The IRGC is a major Iranian military organization that's independent from the country's regular army. Established in 1979 to safeguard the nascent Islamic republic, it has grown to become the country's dominant military entity—a force of some 125,000 complete with its own army, navy, air force and intelligence service. It also wields political and economic power.

It was the first time a state military institution had been labeled as a terrorist organization. The move was opposed by officials in the CIA and Department of Defense, along with former Obama national security advisor and current secretary of state Antony Blinken. Given other sanctions already in place on Iran and the IRGC, the designation's actual financial impact was muted.

In tit-for-tat fashion, Iran responded by designating the Pentagon's Central Command (CENTCOM) a terrorist organization and the U.S. government as a "supporter of terrorism." CENTCOM is responsible for military operations across a geographic swath stretching from Egypt through the Middle East to Kazakhstan and Pakistan.

If there's a terror case to be made against the IRGC, there's one to be made against CENTCOM and the USA too—given CENTCOM's cooperation with al Qaeda in Yemen and the American government's arming of Salafist terror organizations in Syria, just for starters.

On top of that hypocrisy, the U.S. government's application of terrorist designations has been impulsively disingenuous to the point that it saps the label of any meaning apart from the financial consequences. In practice, terror designations are just another means of bludgeoning countries that are out of favor with the U.S. government.

Underscoring that reality, Democratic and Republican members of Congress recently urged Biden to designate Russia a state sponsor of terror in response to its invasion of Ukraine. “With the designation, the United States would be able to ban dual-use exports to Russia and take economic action against other countries that do business with Russia,” said congressman Ted Lieu.

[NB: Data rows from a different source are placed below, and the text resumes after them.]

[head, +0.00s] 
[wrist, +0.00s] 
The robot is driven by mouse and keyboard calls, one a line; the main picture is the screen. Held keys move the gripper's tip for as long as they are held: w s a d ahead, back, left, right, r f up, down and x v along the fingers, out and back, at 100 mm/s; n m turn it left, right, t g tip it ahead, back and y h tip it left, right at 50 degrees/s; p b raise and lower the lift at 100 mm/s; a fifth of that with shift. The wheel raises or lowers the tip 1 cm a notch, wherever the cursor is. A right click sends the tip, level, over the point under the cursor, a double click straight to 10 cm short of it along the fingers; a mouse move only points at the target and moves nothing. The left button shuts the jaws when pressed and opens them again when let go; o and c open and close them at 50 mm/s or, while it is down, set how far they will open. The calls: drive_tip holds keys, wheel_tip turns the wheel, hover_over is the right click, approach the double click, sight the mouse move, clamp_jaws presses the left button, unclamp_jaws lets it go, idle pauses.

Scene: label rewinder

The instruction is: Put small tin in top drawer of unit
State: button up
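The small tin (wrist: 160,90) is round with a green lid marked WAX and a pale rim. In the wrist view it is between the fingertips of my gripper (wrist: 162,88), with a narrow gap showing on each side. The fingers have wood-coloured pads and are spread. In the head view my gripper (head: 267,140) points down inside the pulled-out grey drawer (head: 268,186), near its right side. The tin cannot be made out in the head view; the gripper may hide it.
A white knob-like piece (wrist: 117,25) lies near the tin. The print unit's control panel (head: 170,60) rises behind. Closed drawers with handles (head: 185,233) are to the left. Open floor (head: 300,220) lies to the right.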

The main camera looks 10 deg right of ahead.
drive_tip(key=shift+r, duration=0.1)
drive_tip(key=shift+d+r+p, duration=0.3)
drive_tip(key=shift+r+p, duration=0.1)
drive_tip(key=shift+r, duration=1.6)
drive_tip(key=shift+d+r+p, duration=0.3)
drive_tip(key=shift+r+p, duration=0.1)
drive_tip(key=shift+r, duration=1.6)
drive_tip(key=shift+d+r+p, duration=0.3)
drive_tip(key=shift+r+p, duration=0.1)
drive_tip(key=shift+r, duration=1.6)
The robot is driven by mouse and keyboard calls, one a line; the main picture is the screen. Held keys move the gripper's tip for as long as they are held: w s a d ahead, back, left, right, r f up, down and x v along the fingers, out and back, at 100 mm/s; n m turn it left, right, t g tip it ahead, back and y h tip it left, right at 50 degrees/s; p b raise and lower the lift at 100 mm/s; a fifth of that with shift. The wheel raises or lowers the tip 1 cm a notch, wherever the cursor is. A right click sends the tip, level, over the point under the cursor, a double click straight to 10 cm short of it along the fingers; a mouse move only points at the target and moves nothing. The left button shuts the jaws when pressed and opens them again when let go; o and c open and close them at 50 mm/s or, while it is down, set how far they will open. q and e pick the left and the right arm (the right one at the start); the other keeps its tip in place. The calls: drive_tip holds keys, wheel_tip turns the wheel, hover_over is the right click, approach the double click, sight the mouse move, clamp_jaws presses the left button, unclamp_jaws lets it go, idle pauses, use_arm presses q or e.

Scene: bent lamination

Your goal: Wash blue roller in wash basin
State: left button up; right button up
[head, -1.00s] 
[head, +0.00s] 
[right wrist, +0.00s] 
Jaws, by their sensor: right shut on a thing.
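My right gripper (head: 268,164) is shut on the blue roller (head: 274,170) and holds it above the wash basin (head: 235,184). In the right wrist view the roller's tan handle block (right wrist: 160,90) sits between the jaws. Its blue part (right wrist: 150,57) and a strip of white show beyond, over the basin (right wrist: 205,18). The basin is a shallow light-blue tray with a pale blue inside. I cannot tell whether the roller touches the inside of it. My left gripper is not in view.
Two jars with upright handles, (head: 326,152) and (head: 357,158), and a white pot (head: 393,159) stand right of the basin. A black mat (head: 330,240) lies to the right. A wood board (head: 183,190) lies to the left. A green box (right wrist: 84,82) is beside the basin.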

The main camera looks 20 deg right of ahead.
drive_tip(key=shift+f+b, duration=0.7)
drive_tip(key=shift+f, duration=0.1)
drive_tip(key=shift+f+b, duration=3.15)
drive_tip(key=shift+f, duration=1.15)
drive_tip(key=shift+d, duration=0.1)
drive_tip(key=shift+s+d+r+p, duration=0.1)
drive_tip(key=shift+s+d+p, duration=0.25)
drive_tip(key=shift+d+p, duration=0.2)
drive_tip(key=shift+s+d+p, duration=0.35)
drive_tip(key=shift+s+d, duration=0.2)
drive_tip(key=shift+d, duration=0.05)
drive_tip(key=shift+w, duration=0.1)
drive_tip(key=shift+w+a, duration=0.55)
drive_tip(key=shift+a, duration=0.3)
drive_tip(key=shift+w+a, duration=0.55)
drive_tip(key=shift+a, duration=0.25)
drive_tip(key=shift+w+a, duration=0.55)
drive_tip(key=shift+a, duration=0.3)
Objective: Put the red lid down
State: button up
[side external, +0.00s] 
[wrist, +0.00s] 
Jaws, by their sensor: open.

Then there's Cuba's whipsaw experience. Reagan declared Castro's government a state sponsor of terror in 1982. Then Obama decided he wanted to start normalizing relations and, suddenly one spring day in 2015, Cuba wasn't a terror sponsor anymore. Then Trump became president and, two weeks before the end of his term, Cuba was a terror sponsor all over again.

However, the most devastating blow to the credibility of America's terror-state list comes from the countries that aren't on the list but should be—chief among them, Saudi Arabia, where Biden is set to visit in July, reportedly to further commit the U.S. to the kingdom's protection.

Apart from Saudi Arabia's support of ISIS and other Salafist groups, recently-declassified FBI documents have added additional weight to accusations that Saudi embassy and consulate officials facilitated 9/11 hijackers' transition into American life ahead of their devastating attacks on New York and Washington.